Thursday, September 1, 2011

The Invention of Hugo Cabret by Brian Selznick



I'll start with a confession -- I prefer to get my information by reading rather than interpreting pictures. I don't need a picture of an oven temperature dial set at 450 degrees on my frozen pizza box, because I can read and understand written instructions. That said, the second part of the confession is that I just read The Invention of Hugo Cabret, even though it was published in 2007 and won the Caldecott Medal in 2008. It wasn't until I saw that it was coming to the big screen at Thanksgiving time that I decided to see what all the fuss was about. I understand now.
Hugo lives in a Paris train station with his uncle, whose job is to keep all of the clocks in station running. But Hugo must stay hidden, or his uncle may lose his job, and with it the small room at the station that the two share. When is uncle doesn't return one day, Hugo takes over the clock maintenance and continues to collect his uncle's pay checks, though he doesn't know how to cash them. Without money, he takes to stealing from some of the food vendors at the station. And he occasionally filches a small toy from a toy store in the station as well. You see,he needs parts from the toy to fix a machine his father had been repairing at the museum where he worked before he died in the fire that destroyed the museum.

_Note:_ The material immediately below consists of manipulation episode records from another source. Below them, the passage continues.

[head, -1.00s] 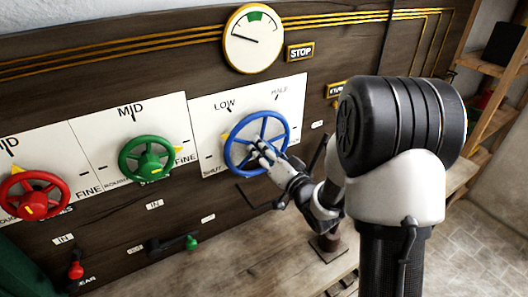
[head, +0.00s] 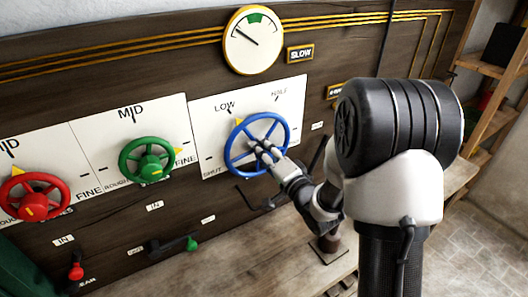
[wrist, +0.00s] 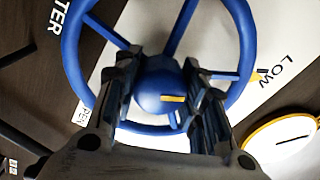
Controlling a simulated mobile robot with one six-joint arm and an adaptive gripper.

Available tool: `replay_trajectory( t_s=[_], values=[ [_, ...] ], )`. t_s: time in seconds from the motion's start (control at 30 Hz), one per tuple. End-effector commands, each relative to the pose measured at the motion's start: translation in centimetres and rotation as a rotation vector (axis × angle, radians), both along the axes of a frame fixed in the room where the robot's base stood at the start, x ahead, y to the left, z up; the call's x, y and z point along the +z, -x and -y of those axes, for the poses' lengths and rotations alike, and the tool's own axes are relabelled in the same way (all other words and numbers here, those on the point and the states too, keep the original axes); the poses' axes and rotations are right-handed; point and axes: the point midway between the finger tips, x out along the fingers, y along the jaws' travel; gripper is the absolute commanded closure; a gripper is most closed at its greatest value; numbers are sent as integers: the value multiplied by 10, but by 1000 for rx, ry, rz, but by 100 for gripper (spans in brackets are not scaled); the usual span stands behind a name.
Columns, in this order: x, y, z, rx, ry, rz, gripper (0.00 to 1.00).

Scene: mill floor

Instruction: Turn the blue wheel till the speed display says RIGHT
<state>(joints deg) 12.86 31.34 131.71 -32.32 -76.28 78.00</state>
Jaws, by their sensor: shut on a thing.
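The blue wheel (head: 228,152) is on a white plate (head: 208,120) marked SHUT, LOW and HALF. A yellow pointer (head: 238,121) by its upper left rim sits below LOW. My gripper (head: 259,149) reaches in from the right and is shut on the wheel's middle. In the wrist view, its two jaws (wrist: 165,95) flank the round blue hub (wrist: 155,82), which has a yellow mark.
A green wheel (head: 147,160) and a red wheel (head: 33,197) are to the left on their own plates. Below are a green-knobbed lever (head: 190,243) and a red knob (head: 75,271). Another sign (head: 336,91) is partly behind my arm.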

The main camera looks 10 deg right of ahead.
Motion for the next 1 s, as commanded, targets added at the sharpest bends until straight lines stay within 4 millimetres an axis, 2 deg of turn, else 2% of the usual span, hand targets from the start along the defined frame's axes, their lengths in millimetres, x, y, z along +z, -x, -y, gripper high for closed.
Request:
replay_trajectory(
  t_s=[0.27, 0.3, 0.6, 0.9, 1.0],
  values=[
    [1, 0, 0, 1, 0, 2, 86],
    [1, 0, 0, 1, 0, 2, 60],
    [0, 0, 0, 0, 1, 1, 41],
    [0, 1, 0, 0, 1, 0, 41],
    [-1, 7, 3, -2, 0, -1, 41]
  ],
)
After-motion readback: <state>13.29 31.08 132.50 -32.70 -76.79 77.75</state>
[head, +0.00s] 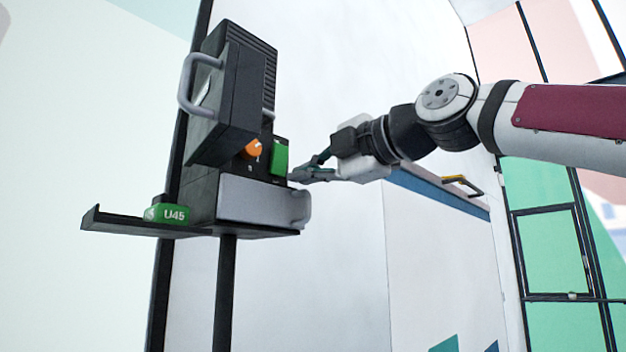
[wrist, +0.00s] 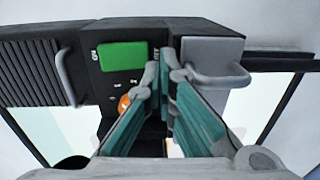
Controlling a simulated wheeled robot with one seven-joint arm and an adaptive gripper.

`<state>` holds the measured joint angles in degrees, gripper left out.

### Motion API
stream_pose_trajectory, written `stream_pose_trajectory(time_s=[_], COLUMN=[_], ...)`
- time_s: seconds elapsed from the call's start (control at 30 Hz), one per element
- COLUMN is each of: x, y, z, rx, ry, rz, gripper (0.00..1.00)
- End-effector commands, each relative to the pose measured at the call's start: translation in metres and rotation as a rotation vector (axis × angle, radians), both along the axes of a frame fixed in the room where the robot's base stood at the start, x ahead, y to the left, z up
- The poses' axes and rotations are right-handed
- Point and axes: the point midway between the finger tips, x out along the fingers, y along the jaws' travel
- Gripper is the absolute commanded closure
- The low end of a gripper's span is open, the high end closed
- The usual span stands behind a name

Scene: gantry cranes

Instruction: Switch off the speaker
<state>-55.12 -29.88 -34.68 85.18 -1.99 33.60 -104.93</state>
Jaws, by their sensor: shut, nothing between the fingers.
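A black device with a ribbed grille stands on a black post (head: 227,290); I take it to be the speaker (head: 240,48). Its face carries an orange round knob (head: 254,148) and a green panel (head: 280,157). In the wrist view the knob (wrist: 124,103) is partly hidden behind a finger, with the green panel (wrist: 122,56) above it. My gripper (head: 294,175) is shut and empty, at the right of the green panel and close to the device. In the wrist view the fingertips (wrist: 161,66) are together, right of the knob; I cannot tell whether they touch anything.
A black door-like part with a grey handle (head: 188,85) sticks out at the device's left. A grey drawer-like box (head: 258,201) juts out below the controls. A shelf (head: 112,222) at the left bears a green U45 tag (head: 172,213). Open room lies right of the post.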

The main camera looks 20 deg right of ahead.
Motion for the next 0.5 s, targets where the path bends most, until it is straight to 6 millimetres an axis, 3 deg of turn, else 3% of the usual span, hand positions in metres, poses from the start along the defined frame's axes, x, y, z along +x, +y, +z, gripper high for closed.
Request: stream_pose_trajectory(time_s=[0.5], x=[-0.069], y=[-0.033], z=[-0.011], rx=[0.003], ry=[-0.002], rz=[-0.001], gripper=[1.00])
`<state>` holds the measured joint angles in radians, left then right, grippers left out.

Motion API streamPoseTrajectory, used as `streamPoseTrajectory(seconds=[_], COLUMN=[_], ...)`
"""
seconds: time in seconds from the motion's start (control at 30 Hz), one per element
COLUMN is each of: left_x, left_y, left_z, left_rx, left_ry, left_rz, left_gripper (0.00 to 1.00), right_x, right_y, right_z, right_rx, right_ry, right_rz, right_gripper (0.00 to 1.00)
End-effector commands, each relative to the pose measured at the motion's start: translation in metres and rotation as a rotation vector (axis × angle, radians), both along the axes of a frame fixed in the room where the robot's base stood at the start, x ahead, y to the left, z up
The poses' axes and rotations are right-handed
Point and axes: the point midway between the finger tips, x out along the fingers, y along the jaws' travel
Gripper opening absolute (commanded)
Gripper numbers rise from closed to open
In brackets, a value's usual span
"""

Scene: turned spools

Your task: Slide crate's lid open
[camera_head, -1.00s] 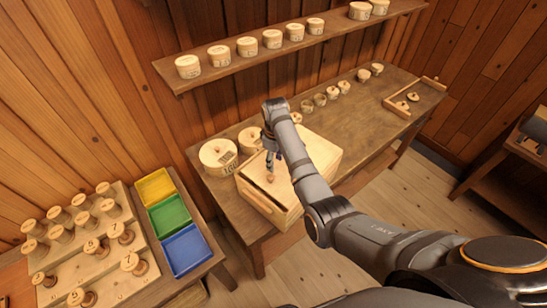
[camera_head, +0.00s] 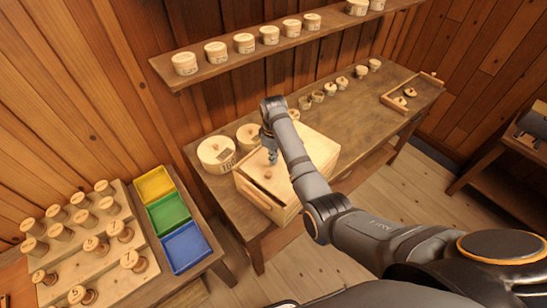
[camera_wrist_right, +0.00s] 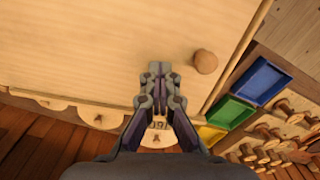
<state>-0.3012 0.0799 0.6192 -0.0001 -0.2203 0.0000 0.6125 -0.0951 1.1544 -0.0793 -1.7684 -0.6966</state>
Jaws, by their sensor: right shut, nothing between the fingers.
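The crate (camera_head: 287,216) is a pale wooden box on the long bench, with a flat wooden lid (camera_head: 318,146) on top. A round wooden knob (camera_head: 268,175) stands on the lid near its left end. It also shows in the wrist view (camera_wrist_right: 205,62). A dark gap shows along the crate's front left edge. My right gripper (camera_head: 271,158) is over the lid, close to the knob. In the wrist view my right gripper (camera_wrist_right: 160,68) is shut and empty, with the knob to the right of its fingertips, apart from them. My arm hides part of the lid. My left gripper is not in view.
Round wooden boxes (camera_head: 216,154) stand behind the crate on the bench (camera_head: 365,120). A wall shelf (camera_head: 260,55) with several round boxes runs above. Yellow, green and blue trays (camera_head: 185,247) and several spools (camera_head: 90,220) are at the left. Bare bench lies right of the crate.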

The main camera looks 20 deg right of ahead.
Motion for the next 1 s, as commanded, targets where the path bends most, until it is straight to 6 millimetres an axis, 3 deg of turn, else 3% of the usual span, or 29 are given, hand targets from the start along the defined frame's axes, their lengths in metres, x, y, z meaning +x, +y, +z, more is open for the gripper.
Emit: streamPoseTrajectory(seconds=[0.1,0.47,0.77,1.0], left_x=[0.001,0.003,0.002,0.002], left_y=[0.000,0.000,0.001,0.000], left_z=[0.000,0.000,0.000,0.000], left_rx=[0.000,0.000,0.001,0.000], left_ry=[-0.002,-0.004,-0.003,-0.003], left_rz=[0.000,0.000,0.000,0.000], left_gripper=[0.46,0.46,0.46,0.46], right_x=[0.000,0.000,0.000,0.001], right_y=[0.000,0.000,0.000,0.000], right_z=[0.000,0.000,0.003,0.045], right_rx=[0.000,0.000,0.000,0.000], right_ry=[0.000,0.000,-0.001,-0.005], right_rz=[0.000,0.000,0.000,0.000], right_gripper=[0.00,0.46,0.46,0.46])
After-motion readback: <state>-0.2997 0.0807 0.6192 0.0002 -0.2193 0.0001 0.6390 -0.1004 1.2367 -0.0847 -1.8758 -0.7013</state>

Author Brian Selznick has told Hugo's story in 526 pages, nearly 300 of which are black-and-white illustrations which move the story through its paces. Not a novel, not a picture book, not a graphic novel, Hugo Cabret is a one-of-a-kind creation of story-telling full of mystery, history, determination and loyalty, with an ending that will leave you in awe.
Find The Invention of Hugo Cabret in the juvenile fiction section under S.